O governo, o ajuste fiscal e o socialismo.
Por V. Camorim
A palavra ajuste fiscal está na boca do povo, como se diz
popularmente. Tudo porque os que estão no governo, na ânsia de se manter no
comando gastaram o que podia e o que não podiam. Agora a conta alguém tem que
pagar. Se fosse uma empresa ela estaria declarando falência, o dono amargando o
prejuízo, seus diretores iriam responder de alguma forma por seus atos e seus
funcionários, inapelavelmente, iriam para o olho da rua sem esperança de receber
qualquer coisa. Iam ter que dar seu jeito.
Mas se tratando de governo, ele manda a conta adiante, mais
precisamente para seus eleitores e até aos não eleitores. Ou seja,
indistintamente todos pagam a conta. A diferença é que alguns pagam mais que outros
e nunca ocorre de uma vez ou atinge a todos simultaneamente, sendo um lento
processo e indolor. Aquele a quem cabe o maior peso da carga não a sente de
imediato e às vezes nem percebem que ficaram numa pior devido a sua causa
terminando por atribuir este efeito uma maldição dos céus.
Mas enquanto uns
perdem neste jogo, outros ganham. É que todo governo é constituído de grupos de
interesses particulares que lutam neste momento para manter seus privilégios e
ate aumentá-los. A tensão tende a subir e ninguém quer se ver fora desta lista.

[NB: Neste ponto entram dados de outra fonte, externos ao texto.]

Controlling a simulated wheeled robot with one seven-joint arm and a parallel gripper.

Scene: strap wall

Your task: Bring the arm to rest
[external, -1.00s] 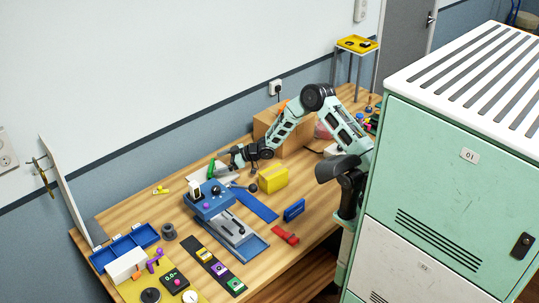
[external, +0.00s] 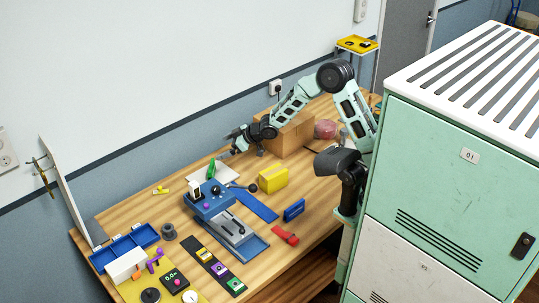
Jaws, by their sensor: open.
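My gripper (external: 230,143) is in the external view, at the left end of my raised, bent arm. It hangs over the back part of the wooden table (external: 330,195), above a white sheet with a green object (external: 211,169) on it. The gripper is open, and I see nothing held between its fingers. It is clear of the blue device (external: 210,200) and the yellow box (external: 273,179) in front of it.
A cardboard box (external: 290,137) stands behind my arm. A blue strip, a blue block (external: 294,210) and a red piece (external: 285,236) lie toward the front. A blue tray (external: 125,246) is at the left. A mint cabinet (external: 450,190) fills the right side.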

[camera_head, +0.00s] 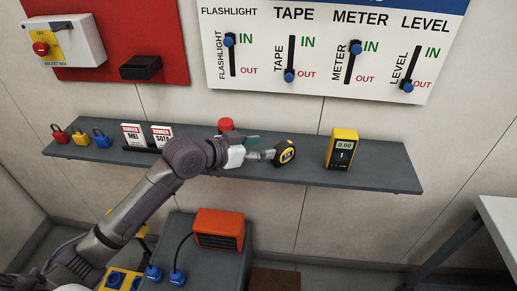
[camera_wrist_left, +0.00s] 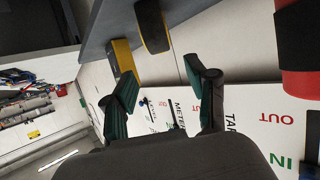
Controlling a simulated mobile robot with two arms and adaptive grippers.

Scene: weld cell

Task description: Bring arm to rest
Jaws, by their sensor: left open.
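My left arm reaches in from the left over the grey shelf (camera_head: 375,178) in the head view. My left gripper (camera_head: 259,148) is above the shelf, just left of the black and yellow tape measure (camera_head: 285,152). In the left wrist view the gripper's two fingers (camera_wrist_left: 162,88) are spread with nothing between them. The tape measure (camera_wrist_left: 153,25) shows beyond the fingertips there; contact cannot be told. A red-topped flashlight (camera_head: 226,125) stands behind my wrist, partly hidden; its red and black body shows at the right of the wrist view (camera_wrist_left: 299,85). My right gripper is not in view.
A yellow meter (camera_head: 342,149) stands right of the tape measure. Padlocks (camera_head: 81,138) and danger tags (camera_head: 133,134) are at the shelf's left. A slider board (camera_head: 330,85) hangs above. An orange-fronted unit (camera_head: 219,229) sits below the shelf. A white table (camera_head: 500,222) is at right.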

Também nesta lista alguns perdem e outros ganham. Talvez seja por isso que com
certa parcimônia e até algum partidarismo, a imprensa, em geral, ou quem dela
goza os privilégios, sintam-se na obrigação de defender seu patrão, o governo,
escamoteando alguns dados, ou escondendo o que podem o significado dos fatos.
O ministro da economia que tem a tarefa de fazer dinheiro
para fechar o rombo está no centro deste furacão e não tem dito nada que possa
honrar o título de conhecedor de economia. Suas falas não refletem nada que
cheire a moderna ciência econômica, nada que se refira à economia sendo apenas
um disfarce com que trata o aspecto político da questão. Dizer que imposto é
investimento é o máximo do analfabetismo econômico. E ele disse isso. Também ignora
a história da economia.
Desde o período clássico em que nomes como Adam Smith,
Ricardo e tantos outros dão fama a esta fase, se sabe, ou pelo menos se deveria
ter sempre em mente, que a riqueza de uma nação, ou dos indivíduos que vivem
nesta nação, está na razão do montante do capital per capta, ou seja, no
montante do capital em relação ao numero de trabalhadores empregados.

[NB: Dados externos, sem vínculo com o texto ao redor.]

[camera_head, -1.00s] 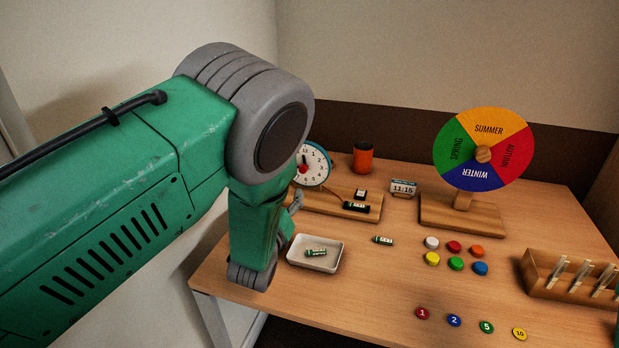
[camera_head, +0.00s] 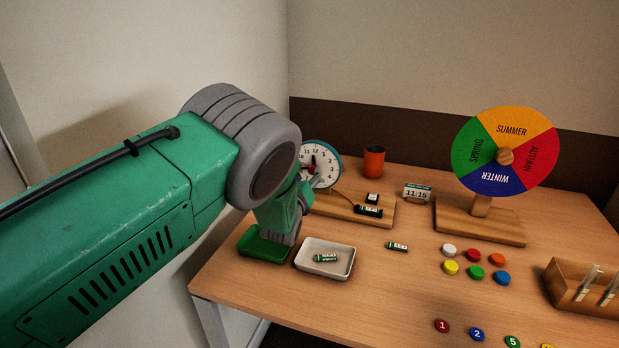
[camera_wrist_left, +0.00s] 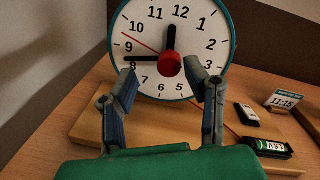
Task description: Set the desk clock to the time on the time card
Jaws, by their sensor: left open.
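The desk clock (camera_head: 334,157) has a white face, a teal rim and a red centre knob, and stands at the back left of the desk. In the left wrist view the clock (camera_wrist_left: 192,42) shows its short black hand between 11 and 12, its long black hand near 8 and a thin red hand near 10. The time card (camera_head: 417,194) reads 11:15, and it also shows in the left wrist view (camera_wrist_left: 284,99). My left gripper (camera_wrist_left: 170,85) is open and empty, its fingers either side of the red knob (camera_wrist_left: 169,64) in the picture; contact is not visible. My right gripper is out of view.
The clock's wooden base (camera_head: 385,217) carries a battery holder (camera_head: 368,211). A green tray (camera_head: 254,246) and a white tray (camera_head: 340,264) lie below my left forearm. An orange cup (camera_head: 374,162), season wheel (camera_head: 480,150) and coloured counters stand right.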

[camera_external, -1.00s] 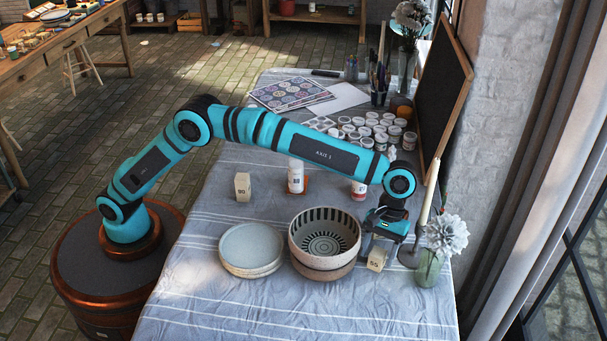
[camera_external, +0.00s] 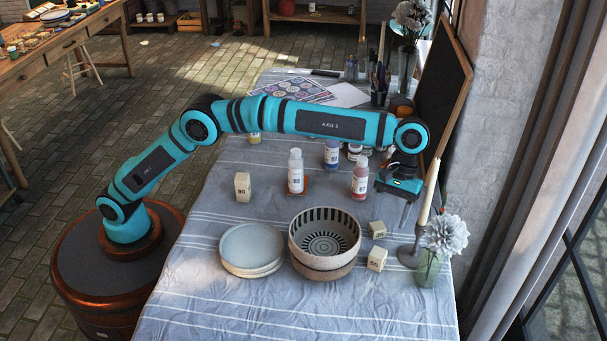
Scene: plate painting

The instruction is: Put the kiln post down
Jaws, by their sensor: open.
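Three pale kiln posts stand on the cloth-covered table. One kiln post marked 55 (camera_external: 377,259) stands just right of the striped bowl, and a second kiln post (camera_external: 377,230) is close behind it. A taller kiln post marked 90 (camera_external: 243,187) stands farther left. My gripper (camera_external: 396,192) is open and empty, raised behind and above the two right-hand posts. It touches none of them. Its fingertips are small and partly hidden.
A striped bowl (camera_external: 325,240) sits beside stacked plates (camera_external: 252,248). Paint bottles (camera_external: 295,172) (camera_external: 361,178) stand behind. A candle holder (camera_external: 409,254) and a flower vase (camera_external: 430,268) are close on the right. A blackboard (camera_external: 443,95) leans by the wall. The front of the table is clear.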

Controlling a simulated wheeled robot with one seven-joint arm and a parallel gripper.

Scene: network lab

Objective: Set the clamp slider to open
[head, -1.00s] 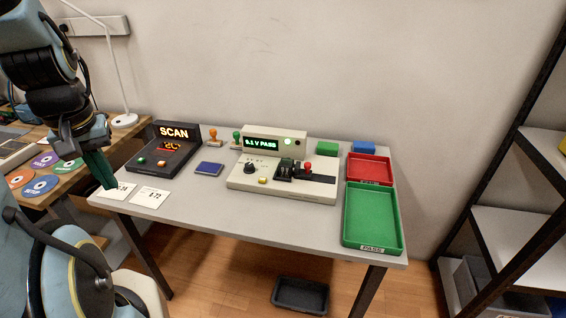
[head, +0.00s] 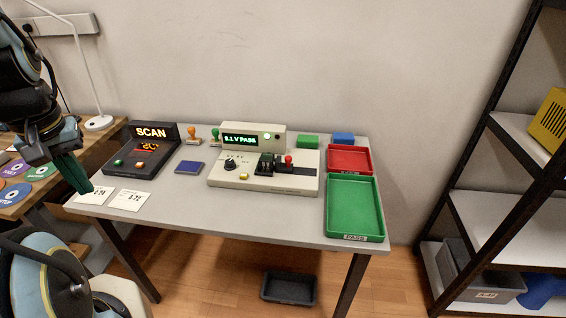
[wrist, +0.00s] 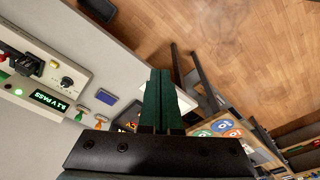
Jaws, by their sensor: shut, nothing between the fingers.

Diga-se de passagem, que aquilo que se poupa, que se deixa
de consumir, tem a possibilidade de se tornar capital, e seu montante, a sua
acumulação se torna extremamente benéfico a todos indistintamente. Quanto maior
este montante maior será o progresso. Quanto maior este montante, maior a
chance do emprego de novas técnicas e tecnologias e conseqüentemente, maior a
taxas de produtividade do trabalho humano.

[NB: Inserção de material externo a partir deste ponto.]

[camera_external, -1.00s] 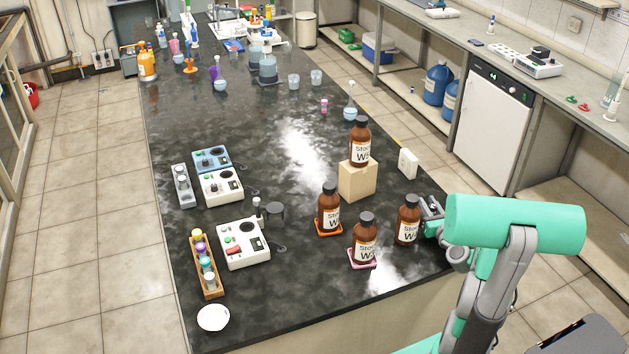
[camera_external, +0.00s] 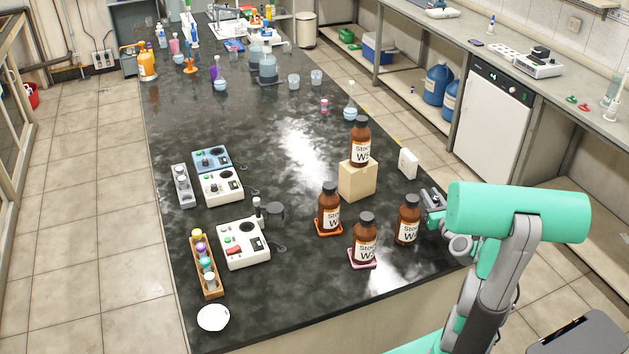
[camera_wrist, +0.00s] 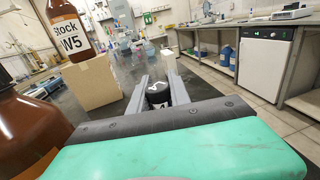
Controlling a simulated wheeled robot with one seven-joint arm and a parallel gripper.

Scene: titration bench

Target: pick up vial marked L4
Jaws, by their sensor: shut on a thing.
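In the wrist view, a small vial with a black cap (camera_wrist: 158,96) sits between the two fingers of my gripper (camera_wrist: 159,84). A white mark shows on the cap, and a label below it is only partly visible and hard to read. My gripper is shut on this vial. In the external view my gripper (camera_external: 431,199) is at the right edge of the dark bench, just right of a brown stock bottle (camera_external: 408,221). The vial cannot be made out there.
Brown bottles stand close by on an orange coaster (camera_external: 329,231) and a pink coaster (camera_external: 363,264). Bottle W5 (camera_wrist: 66,34) stands on a cardboard-coloured block (camera_wrist: 92,82). A white box (camera_external: 408,163) lies behind my gripper. A vial rack (camera_external: 211,287) is far left.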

Isto vai se refletir na maior massa salarial. E não fica só nisso.
Como
aumenta a produtividade e aumenta o volume de bens produzido, o preço unitário
destes bens é reduzido resultando na chance de uma massa maior de consumidores satisfazerem
suas necessidades e alcançar um maior grau de felicidade. A nação como um todo
agradece e o padrão de riqueza e satisfação de seu povo servem até de exemplo e
estimulo a ser seguido. Costuma-se dizer neste caso que a nação ficou mais rica,
porque seguiu uma política saudável.
Mas os homens no comando do governo não pensam deste modo. Firmes
em suas intenções de aumentar os impostos não dão a mínima aos ensinamentos da
ciência econômica e de sua historia. O que vão fazer na verdade é impedir que
os cidadãos deste país tenham um aumento de suas satisfações e gozem a conseqüência
do progresso que será diminuído se não eliminado. Com sua atitude paternal
imaginam tudo, menos que estão diminuindo o consumo da população para que o
governo mantenha ou mesmo aumente o consumo daquele a quem protege. Aumentando
e cobrando mais imposto desviam recursos de sua função produtiva e os lançam na
orgia irresponsável do consumo improdutivo impedindo todas as conseqüências
acima descritas e provadas desde aquele período clássico da economia, matéria
que o ministro da economia parece não dominar.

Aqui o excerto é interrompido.